Render the material again word for word, skipping the pictures in it.
----
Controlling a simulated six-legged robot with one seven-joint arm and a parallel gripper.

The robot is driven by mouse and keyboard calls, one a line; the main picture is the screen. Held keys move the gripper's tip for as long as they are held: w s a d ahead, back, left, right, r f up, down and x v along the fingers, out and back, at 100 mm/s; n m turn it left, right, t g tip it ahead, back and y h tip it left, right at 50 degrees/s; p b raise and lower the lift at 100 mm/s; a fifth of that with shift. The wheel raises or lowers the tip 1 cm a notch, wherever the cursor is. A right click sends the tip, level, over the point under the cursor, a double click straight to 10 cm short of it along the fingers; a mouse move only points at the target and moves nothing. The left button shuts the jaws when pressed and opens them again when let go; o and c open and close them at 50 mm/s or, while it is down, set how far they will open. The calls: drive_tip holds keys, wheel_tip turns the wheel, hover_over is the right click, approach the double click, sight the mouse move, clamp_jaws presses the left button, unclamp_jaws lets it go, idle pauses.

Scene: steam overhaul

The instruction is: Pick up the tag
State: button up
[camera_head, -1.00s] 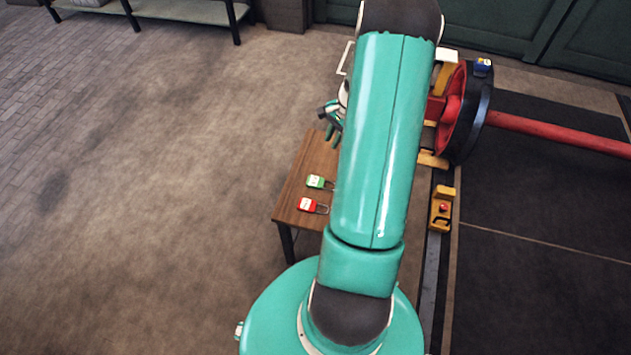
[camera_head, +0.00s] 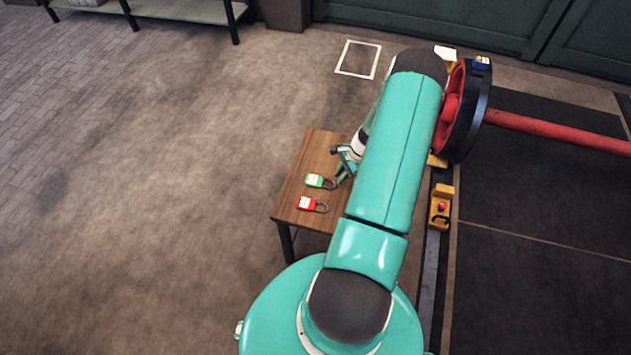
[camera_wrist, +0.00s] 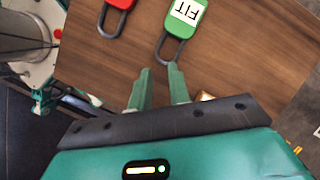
----
## THE ANSWER
Controlling a simulated six-legged robot with one seven-joint arm and a parallel gripper.

The robot is driven by mouse and keyboard calls, one a line; the main picture is the screen. Held keys move the gripper's tip for as long as they are held: w s a d ahead, back, left, right, r f up, down and x v along the fingers, out and back, at 100 mm/s; n m turn it left, right, t g tip it ahead, back and y h tip it left, right at 50 degrees/s; p b raise and lower the lift at 100 mm/s; a fifth of that with shift. The wheel raises or lowers the tip 1 cm a notch, wherever the cursor is. A right click sends the tip, level, over the point under the cursor, a double click straight to 10 cm short of it along the fingers; a mouse move only points at the target and moves nothing. The left button shuts the jaws when pressed and opens them again when let go; o and c open and close them at 50 mm/s or, while it is down, set how far they will open. The calls: drive_tip holds keys, wheel_tip turns the wheel, hover_over is the right click, approach the double click, sight the mouse move, clamp_jaws presses the left button, unclamp_jaws lets it go, idle pauses.

Scene: steam overhaul

The instruction is: Pick up the tag
State: button up
[camera_head, -1.00s] 
[camera_head, +0.00s] 
[camera_wrist, +0.00s] 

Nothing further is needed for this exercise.